**Requirement:** Without the pictures, return all of the material exactly as written.

>> start Collected data

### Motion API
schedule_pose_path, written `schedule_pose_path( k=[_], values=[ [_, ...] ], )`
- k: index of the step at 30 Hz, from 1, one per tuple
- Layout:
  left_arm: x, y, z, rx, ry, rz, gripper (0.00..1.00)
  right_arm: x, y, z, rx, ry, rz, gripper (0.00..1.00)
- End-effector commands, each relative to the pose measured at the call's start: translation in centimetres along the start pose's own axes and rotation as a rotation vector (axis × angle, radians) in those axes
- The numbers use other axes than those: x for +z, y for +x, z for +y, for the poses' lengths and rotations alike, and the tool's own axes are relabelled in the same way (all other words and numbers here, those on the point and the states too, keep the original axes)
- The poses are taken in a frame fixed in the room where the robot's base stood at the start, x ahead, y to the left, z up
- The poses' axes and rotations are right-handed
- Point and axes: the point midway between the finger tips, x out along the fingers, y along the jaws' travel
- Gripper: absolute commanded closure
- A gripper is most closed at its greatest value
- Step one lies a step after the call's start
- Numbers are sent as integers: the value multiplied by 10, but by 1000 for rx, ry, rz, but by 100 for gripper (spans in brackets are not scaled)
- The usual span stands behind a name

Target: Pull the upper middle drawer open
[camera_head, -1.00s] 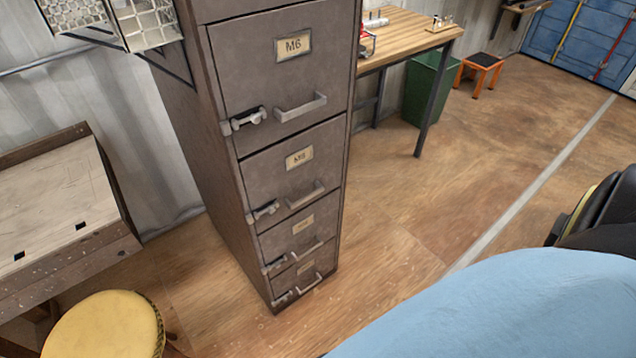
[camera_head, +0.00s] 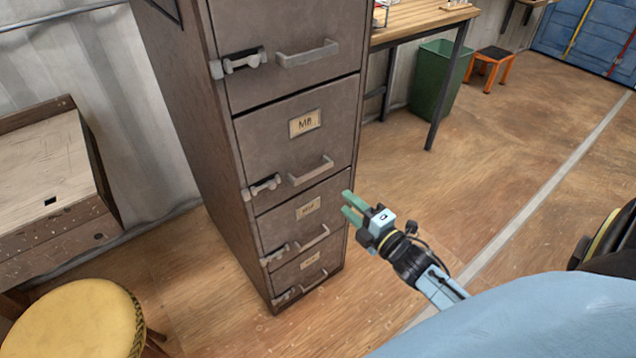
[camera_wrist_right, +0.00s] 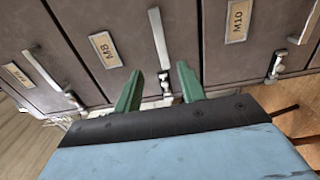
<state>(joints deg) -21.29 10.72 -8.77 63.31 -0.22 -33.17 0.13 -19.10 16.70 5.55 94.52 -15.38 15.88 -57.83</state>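The grey metal cabinet (camera_head: 185,110) stands left of centre with stacked drawers, all shut. The upper middle drawer (camera_head: 265,140), labelled M8, has a bar handle (camera_head: 312,172) and a latch (camera_head: 262,187) at its left. In the right wrist view, the M8 label (camera_wrist_right: 106,50) and handle (camera_wrist_right: 159,38) show ahead of the fingers. My right gripper (camera_head: 350,206) is open and empty, right of the cabinet in the head view, apart from the handle. Its two green fingers are spread in the wrist view (camera_wrist_right: 160,88). My left gripper is out of view.
A yellow round stool (camera_head: 80,320) and a worn wooden bench (camera_head: 45,165) stand at left. A wooden table (camera_head: 425,18), a green bin (camera_head: 438,80) and an orange stool (camera_head: 492,62) are behind at right.

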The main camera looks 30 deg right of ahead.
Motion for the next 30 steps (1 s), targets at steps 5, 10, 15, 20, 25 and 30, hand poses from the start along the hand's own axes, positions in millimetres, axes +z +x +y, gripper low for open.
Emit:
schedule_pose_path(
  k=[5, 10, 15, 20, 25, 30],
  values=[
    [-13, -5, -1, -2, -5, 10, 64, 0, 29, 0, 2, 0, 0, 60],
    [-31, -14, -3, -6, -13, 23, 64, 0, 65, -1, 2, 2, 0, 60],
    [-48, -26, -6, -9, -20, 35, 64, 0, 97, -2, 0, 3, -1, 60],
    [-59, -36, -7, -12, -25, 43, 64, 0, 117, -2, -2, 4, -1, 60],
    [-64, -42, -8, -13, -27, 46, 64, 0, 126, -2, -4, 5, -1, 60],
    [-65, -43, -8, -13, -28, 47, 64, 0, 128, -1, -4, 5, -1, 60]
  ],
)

>> end Collected data

**Response to the exercise:**
### Motion API
schedule_pose_path, written `schedule_pose_path( k=[_], values=[ [_, ...] ], )`
- k: index of the step at 30 Hz, from 1, one per tuple
- Layout:
  left_arm: x, y, z, rx, ry, rz, gripper (0.00..1.00)
  right_arm: x, y, z, rx, ry, rz, gripper (0.00..1.00)
- End-effector commands, each relative to the pose measured at the call's start: translation in centimetres along the start pose's own axes and rotation as a rotation vector (axis × angle, radians) in those axes
- The numbers use other axes than those: x for +z, y for +x, z for +y, for the poses' lengths and rotations alike, and the tool's own axes are relabelled in the same way (all other words and numbers here, those on the point and the states too, keep the original axes)
- The poses are taken in a frame fixed in the room where the robot's base stood at the start, x ahead, y to the left, z up
- The poses' axes and rotations are right-handed
- Point and axes: the point midway between the finger tips, x out along the fingers, y along the jaws' travel
- Gripper: absolute commanded closure
- A gripper is most closed at its greatest value
- Step one lies a step after the call's start
- Numbers are sent as integers: the value multiplied by 10, but by 1000 for rx, ry, rz, but by 100 for gripper (spans in brackets are not scaled)
- The usual span stands behind a name

Target: Pull the upper middle drawer open
[camera_head, -1.00s] 
[camera_head, +0.00s] 
[camera_wrist_right, +0.00s] 
<state>(joints deg) -21.29 10.72 -8.77 63.31 -0.22 -33.17 0.13 -19.10 16.70 5.55 94.52 -15.38 15.88 -57.83</state>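The grey metal cabinet (camera_head: 185,110) stands left of centre with stacked drawers, all shut. The upper middle drawer (camera_head: 265,140), labelled M8, has a bar handle (camera_head: 312,172) and a latch (camera_head: 262,187) at its left. In the right wrist view, the M8 label (camera_wrist_right: 106,50) and handle (camera_wrist_right: 159,38) show ahead of the fingers. My right gripper (camera_head: 350,206) is open and empty, right of the cabinet in the head view, apart from the handle. Its two green fingers are spread in the wrist view (camera_wrist_right: 160,88). My left gripper is out of view.
A yellow round stool (camera_head: 80,320) and a worn wooden bench (camera_head: 45,165) stand at left. A wooden table (camera_head: 425,18), a green bin (camera_head: 438,80) and an orange stool (camera_head: 492,62) are behind at right.

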The main camera looks 30 deg right of ahead.
Motion for the next 30 steps (1 s), targets at steps 5, 10, 15, 20, 25 and 30, hand poses from the start along the hand's own axes, positions in millimetres, axes +z +x +y, gripper low for open.
Emit:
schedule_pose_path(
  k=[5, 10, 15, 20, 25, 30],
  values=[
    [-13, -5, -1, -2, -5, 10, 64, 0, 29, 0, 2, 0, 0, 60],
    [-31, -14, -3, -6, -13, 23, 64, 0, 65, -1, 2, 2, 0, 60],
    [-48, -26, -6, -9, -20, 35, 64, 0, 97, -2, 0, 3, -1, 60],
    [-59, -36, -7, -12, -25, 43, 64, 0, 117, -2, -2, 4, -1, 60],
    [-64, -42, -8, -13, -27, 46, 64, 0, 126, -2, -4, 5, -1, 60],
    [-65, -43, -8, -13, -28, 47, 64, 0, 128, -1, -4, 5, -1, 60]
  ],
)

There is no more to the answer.